I’ve found that it eventually pays, to let my moral dilemmas hurt my feelings if I actually want to know the answer. I don’t ever dwell on emotional pain. I just know I can learn from it if I attentively listen to what it’s about. Our world is spiraling out of control, yet again, as if people had no clue as to why.
The Pentecostal anthem “May the Circle be Unbroken” contains a kernel of systems physics I hadn’t noticed until recently, in a spiral the circles don’t connect, but are eve more separated. It came to mind when a question led me to think about the heartbreak of alienation that people all over the earth feel so personally, when they realize that are living in societies leading them into desperate troubles.
That was one of the common recognitions among the generation born after WWII, and the popular impetus for the “counter culture”. The sense everyone seemed to share was that the post war culture seemed like it would just repeat the same sort of horrible sequence of global catastrophes it had just experienced, and might learn nothing from it at all. That time lots was actually learned from the experience, of course. Only thirty years later, though, world society is clearly creating conditions for the same scale of mega-catastrophe for mankind again.
It helps to face the fact “we’re doing it again”.
We have an economy requiring everyone’s energetic cooperation, running into destabilizing limits in virtually every direction at once, with no offer of a solution but “try harder”… That’s a total formula for disaster. It helps to face the fact “we’re doing it again”. The “circle” today is ever more broken.
People keep making cultures and economies that spiral out of control. They abuse the love, cooperation and talents of their people, steering their lives toward performing tasks leading to great evil. But.. who is society but a consensus on common purposes? No one is “in change”. Still people somehow build great societies with all good intent, that contain an internal logic that is “broken”. Gradually over time we just notice them “spiraling ever further out of control”, each loop an ever further break from the past.
These aren’t metaphors, really. Growth is a spiral process. It physically builds upon the changes of to past to create ever greater changes in the future, diverging ever further from its prior path on every cycle. That we’re now losing control of it is generally felt. It’s also accurately observed in the “fishtailing” of over-corrections and panicked avoidance of terrible consequences, dodging the consequent failures of guesswork on which excess reliance was placed.
Economic planners are “shooting from the hip”, unsure what to do, because nothing is really working. The general progression is of events becoming ever more unmanageable. Having things spiral out of control is a very natural process, like some cosmic storm of misfortunes, that happens in environments. The error if there is one is our failing to notice it in time to reign it in, to make our “circle” unbroken again.
“I’ve found this research really interesting, as it goes (finally!) against our deepest beliefs in human (in) ability to collaborate and be socially engaged without specific behavioral rules.

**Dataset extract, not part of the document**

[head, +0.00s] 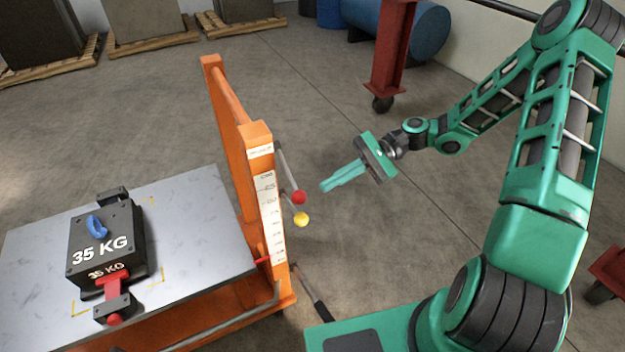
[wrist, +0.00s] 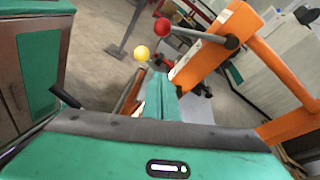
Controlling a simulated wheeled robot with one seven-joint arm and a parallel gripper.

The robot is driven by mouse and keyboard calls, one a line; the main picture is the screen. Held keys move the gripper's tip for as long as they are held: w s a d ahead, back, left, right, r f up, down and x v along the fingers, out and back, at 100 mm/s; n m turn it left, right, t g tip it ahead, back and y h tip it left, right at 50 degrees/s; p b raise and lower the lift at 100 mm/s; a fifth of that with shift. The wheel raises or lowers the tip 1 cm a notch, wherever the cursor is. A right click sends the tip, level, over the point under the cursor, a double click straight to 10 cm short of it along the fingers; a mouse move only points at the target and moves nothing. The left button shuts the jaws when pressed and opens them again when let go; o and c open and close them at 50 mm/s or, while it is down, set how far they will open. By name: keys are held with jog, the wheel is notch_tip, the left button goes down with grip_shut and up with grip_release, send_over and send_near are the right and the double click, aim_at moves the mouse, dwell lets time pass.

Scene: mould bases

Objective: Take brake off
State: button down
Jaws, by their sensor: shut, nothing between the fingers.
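An orange lift cart (head: 228,130) stands left of centre in the head view. Its post carries a lever with a red knob (head: 299,197) and, just below, one with a yellow knob (head: 302,219). A black-handled lever (head: 321,311) sticks out low by the cart's base. No lever is marked as the brake. My green gripper (head: 325,186) is shut and empty, apart from the knobs and a little right of them. In the wrist view, the yellow knob (wrist: 142,53) and red knob (wrist: 162,26) show beyond the fingers; the black handle (wrist: 64,95) is at left.
A black 35 KG block (head: 105,240) is on the cart's grey platform (head: 205,240), with a red clamp (head: 114,285) at its front. A red wheeled stand (head: 390,50) and blue barrel (head: 420,35) stand behind. Floor between cart and stand is clear.

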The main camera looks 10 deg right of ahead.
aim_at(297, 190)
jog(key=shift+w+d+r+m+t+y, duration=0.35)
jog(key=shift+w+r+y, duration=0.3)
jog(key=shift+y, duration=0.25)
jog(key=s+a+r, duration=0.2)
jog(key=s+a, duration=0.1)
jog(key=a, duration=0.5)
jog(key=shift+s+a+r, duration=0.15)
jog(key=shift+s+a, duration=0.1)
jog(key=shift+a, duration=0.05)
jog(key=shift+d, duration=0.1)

People behave socially and ‘well’ even without rules Fundamentally people behave in a social and rather compassionate and ‘good’ way rather than aggressively, even without specified rules.”
I think the more useful relationship is that “rules” for how to behave quite often just affirm how things work best naturally. So *rules follow people rather than people follow rules*. Every sort of “system” is recognized as embodying an emergent sets of rules that work. So, social rules that describe what’s been found to work in the world assure that people are free to behave the way they’d mostly want to anyway.
They’re also remarks about the whole self-organizing system of relationships displaying them, whether you call it a community, culture, nation, niche, commons, world, language, or movement, etc. Those rules, of course, may also need to change as the world around them does. It means that rules inherently also represent stages of learning for a system, not end points. That’s often the real source of friction, as old rules clash with the need to find new ways of making things work. My comments below expand on the way we find rules that work, as “niche making”.
Marinella,
Simple examples of self-organization like those really help. The common habit of explaining everything with deterministic rules needs to be shaken gently, it seems. I tend to not find cooperation as deterministically caused, for example, but opportunistically discovered. One easy way to pick it out is with seeing how niches for innovation form in the gaps between and to connect other things.
Diverse individual niches work to connect resilient cultural networks
After years of working with simple examples to help me separate those two paths to causation, I think the deterministic and self-organizing aspects of nature fit together just fine.
Seen as a difference between “imposed” and “discovered” causation can also then be understood as between “remotely determined” and “locally developed” causation. Examples of the latter might range from the opportunistic formation of a rust pit, on what had been a smooth shiny metal surface, or of social subcultures taking off in some whole new way. Continue reading Self-organization as “niche making”→
Posts on this site preceding this one were transferred from my oldest blog, I called “Alongshot“, from its blogspot.com site. My main archive of blog posts is still at my original “Reading Nature’s Signals” blog, perhaps to be transferred at some point, and quite worth site searching for key words like this one for mentions of Keynes.
The move is really from one directory to another, on Synapse9.com, needed to upgrad the format to WordPress 3.1.3. The old blog site just got to be a problem.
My original systems physics research is still at The physics of happening, and scattered around Synapse9.com, along with my collections of images, reference libraries, introductions and writing .
My subjects and writing style, of course, will remain just as “primitive” (whether you saw that as a liability or benefit I leave to you) so the software upgrade won’t really change anything but the look and feel. ;-)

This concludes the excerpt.